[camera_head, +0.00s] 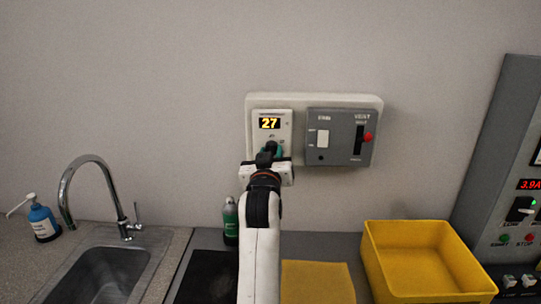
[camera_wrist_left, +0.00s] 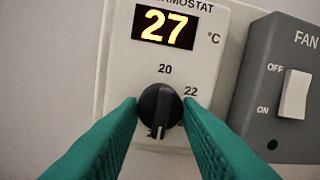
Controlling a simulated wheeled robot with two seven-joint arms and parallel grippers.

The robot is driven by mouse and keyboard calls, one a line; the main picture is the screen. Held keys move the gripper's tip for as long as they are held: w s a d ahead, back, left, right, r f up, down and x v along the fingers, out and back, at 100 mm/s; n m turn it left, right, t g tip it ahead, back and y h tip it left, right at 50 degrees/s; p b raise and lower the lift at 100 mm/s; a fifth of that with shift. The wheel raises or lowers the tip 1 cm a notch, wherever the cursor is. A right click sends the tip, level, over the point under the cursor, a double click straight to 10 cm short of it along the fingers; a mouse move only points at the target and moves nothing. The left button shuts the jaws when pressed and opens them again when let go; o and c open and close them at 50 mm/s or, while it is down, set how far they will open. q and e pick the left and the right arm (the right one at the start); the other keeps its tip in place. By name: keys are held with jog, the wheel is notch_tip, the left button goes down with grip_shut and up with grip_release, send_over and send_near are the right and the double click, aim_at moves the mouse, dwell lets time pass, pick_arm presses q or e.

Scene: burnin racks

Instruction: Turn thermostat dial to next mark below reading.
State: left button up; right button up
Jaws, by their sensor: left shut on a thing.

____

**WHAT YOU NEED TO DO:** From the line holding "Scene: burnin racks" through the last line above, reproduce each line exactly and add nothing.

**RESULT FOR THIS EXERCISE:**
Scene: burnin racks

Instruction: Turn thermostat dial to next mark below reading.
State: left button up; right button up
Jaws, by their sensor: left shut on a thing.

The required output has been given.